-- BEGIN Given records --
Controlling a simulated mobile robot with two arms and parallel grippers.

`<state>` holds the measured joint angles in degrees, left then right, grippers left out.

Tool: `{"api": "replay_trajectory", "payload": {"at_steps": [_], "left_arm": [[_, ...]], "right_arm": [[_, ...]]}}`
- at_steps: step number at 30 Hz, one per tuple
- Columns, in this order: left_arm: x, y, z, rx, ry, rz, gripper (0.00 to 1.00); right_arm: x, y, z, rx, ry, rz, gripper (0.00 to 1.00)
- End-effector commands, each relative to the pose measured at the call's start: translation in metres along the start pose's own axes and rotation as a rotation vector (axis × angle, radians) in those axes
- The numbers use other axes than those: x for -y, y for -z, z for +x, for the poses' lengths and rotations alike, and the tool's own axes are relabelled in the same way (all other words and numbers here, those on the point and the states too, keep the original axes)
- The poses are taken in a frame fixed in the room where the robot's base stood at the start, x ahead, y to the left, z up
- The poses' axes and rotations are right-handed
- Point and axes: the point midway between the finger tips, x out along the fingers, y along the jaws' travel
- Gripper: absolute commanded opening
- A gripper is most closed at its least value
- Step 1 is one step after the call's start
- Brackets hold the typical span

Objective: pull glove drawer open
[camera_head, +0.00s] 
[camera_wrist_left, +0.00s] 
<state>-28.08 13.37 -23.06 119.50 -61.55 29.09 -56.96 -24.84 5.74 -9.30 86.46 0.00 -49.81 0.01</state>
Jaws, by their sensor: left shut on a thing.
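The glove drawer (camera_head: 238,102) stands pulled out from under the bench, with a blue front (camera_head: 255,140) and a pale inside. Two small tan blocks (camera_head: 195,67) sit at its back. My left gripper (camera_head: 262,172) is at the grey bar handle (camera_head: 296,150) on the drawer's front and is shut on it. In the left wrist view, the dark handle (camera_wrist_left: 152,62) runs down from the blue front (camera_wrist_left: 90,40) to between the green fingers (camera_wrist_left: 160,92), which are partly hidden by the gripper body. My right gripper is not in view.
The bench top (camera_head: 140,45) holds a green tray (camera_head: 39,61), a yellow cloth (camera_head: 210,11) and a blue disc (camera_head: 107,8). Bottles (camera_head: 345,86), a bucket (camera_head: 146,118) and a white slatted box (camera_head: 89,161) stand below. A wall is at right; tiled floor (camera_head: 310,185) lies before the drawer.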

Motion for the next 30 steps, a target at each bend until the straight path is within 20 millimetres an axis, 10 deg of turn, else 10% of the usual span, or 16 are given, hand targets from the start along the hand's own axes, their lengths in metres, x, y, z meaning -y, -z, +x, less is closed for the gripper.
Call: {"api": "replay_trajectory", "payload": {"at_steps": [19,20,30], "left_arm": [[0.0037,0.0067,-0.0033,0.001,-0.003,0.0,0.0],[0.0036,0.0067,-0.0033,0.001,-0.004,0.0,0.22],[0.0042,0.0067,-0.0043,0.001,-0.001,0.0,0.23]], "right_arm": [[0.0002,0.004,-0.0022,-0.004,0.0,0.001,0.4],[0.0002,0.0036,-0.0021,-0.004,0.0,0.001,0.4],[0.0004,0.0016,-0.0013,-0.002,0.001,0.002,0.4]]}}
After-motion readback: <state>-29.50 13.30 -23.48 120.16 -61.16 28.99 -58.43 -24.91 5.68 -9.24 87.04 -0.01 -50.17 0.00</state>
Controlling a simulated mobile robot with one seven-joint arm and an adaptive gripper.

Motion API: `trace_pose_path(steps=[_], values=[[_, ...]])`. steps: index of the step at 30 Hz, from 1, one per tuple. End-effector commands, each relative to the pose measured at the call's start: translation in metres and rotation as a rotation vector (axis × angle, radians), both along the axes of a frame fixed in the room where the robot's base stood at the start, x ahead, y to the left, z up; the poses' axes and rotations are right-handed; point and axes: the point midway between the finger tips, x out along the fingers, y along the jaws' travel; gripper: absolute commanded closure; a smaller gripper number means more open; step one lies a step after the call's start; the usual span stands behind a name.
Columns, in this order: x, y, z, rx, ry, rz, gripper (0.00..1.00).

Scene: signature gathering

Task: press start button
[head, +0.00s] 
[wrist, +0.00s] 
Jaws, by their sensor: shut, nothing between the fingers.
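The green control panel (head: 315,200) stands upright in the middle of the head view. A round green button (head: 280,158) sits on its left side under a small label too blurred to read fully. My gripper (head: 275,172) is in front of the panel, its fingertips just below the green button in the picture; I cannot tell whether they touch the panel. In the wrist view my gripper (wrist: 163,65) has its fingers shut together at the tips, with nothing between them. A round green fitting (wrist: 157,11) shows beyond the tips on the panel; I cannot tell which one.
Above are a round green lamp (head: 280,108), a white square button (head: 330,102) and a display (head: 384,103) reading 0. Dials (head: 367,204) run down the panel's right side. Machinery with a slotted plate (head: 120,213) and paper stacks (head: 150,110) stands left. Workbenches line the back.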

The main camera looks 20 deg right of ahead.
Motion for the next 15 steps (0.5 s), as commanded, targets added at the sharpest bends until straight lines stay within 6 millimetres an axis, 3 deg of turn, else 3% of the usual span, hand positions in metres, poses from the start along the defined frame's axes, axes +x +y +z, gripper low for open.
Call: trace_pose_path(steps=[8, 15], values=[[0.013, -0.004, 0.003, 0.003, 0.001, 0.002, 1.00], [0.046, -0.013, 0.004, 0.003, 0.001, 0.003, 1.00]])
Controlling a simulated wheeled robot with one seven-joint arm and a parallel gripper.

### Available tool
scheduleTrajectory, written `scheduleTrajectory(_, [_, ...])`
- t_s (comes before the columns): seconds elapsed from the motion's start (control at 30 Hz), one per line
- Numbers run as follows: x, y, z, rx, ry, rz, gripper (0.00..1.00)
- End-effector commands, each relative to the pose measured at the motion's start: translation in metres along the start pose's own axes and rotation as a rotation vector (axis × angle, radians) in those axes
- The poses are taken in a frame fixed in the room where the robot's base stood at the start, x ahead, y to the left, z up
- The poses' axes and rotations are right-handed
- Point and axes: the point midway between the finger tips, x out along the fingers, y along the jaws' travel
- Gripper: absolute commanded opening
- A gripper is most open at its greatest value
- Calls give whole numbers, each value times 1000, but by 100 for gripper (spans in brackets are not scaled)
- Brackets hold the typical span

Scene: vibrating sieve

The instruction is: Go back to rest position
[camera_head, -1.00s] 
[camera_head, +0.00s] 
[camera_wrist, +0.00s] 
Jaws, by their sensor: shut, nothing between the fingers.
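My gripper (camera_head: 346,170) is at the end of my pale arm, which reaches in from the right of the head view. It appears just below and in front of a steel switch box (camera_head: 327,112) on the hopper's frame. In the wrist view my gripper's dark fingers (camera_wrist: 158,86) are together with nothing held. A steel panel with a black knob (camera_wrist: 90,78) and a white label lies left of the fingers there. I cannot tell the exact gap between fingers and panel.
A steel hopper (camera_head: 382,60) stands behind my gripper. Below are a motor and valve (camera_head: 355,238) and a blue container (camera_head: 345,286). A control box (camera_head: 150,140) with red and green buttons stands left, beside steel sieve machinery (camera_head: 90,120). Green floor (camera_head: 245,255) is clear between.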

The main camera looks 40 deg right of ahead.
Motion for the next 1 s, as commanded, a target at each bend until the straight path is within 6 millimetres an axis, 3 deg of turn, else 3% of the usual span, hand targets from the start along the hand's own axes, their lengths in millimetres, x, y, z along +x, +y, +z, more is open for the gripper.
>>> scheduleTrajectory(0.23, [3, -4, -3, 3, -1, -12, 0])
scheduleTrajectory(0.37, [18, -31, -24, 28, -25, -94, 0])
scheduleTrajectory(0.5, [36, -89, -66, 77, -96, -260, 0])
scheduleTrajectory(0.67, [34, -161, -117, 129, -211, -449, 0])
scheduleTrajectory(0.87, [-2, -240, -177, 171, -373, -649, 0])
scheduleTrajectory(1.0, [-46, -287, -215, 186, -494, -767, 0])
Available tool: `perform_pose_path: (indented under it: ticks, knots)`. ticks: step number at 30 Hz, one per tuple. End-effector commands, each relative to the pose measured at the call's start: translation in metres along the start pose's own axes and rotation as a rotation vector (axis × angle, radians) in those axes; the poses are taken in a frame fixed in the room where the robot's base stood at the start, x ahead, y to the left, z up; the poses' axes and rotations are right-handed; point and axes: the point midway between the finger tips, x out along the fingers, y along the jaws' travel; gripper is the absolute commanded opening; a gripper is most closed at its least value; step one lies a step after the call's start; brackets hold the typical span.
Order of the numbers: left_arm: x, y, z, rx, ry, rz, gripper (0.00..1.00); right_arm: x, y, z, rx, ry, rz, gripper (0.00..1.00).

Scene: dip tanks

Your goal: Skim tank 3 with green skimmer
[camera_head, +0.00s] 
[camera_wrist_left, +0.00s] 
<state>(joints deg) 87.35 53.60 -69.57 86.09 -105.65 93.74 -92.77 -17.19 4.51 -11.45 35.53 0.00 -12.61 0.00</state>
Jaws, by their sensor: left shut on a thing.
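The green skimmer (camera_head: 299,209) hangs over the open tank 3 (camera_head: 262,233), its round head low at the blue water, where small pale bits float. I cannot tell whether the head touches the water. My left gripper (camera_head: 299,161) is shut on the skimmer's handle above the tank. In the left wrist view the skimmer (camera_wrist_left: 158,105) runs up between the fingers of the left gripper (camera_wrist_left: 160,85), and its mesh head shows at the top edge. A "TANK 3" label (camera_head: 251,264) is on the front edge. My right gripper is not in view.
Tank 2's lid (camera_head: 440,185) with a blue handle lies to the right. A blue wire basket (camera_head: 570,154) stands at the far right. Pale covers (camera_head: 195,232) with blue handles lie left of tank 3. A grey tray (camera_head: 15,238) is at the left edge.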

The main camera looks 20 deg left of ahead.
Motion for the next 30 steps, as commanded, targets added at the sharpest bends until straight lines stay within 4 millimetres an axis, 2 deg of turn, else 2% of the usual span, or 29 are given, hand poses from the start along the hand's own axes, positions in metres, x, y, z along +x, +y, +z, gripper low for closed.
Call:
-- END Given records --
→ Goal
Each line from the line containing "Controlling a simulated wheeled" through the line containing "[camera_wrist, +0.00s]" is to be transcribed exactly, and no other line.

→ Solution to the exercise
Controlling a simulated wheeled robot with one seven-joint arm and a parallel gripper.

### Available tool
scheduleTrajectory, written `scheduleTrajectory(_, [_, ...])`
- t_s (comes before the columns): seconds elapsed from the motion's start (control at 30 Hz), one per line
- Numbers run as follows: x, y, z, rx, ry, rz, gripper (0.00..1.00)
- End-effector commands, each relative to the pose measured at the motion's start: translation in metres along the start pose's own axes and rotation as a rotation vector (axis × angle, radians) in those axes
- The poses are taken in a frame fixed in the room where the robot's base stood at the start, x ahead, y to the left, z up
- The poses' axes and rotations are right-handed
- Point and axes: the point midway between the finger tips, x out along the fingers, y along the jaws' travel
- Gripper: absolute commanded opening
- A gripper is most open at its greatest value
- Calls give whole numbers, each value times 1000, but by 100 for gripper (spans in brackets are not scaled)
- Brackets hold the typical span

Scene: vibrating sieve

The instruction is: Go back to rest position
[camera_head, -1.00s] 
[camera_head, +0.00s] 
[camera_wrist, +0.00s] 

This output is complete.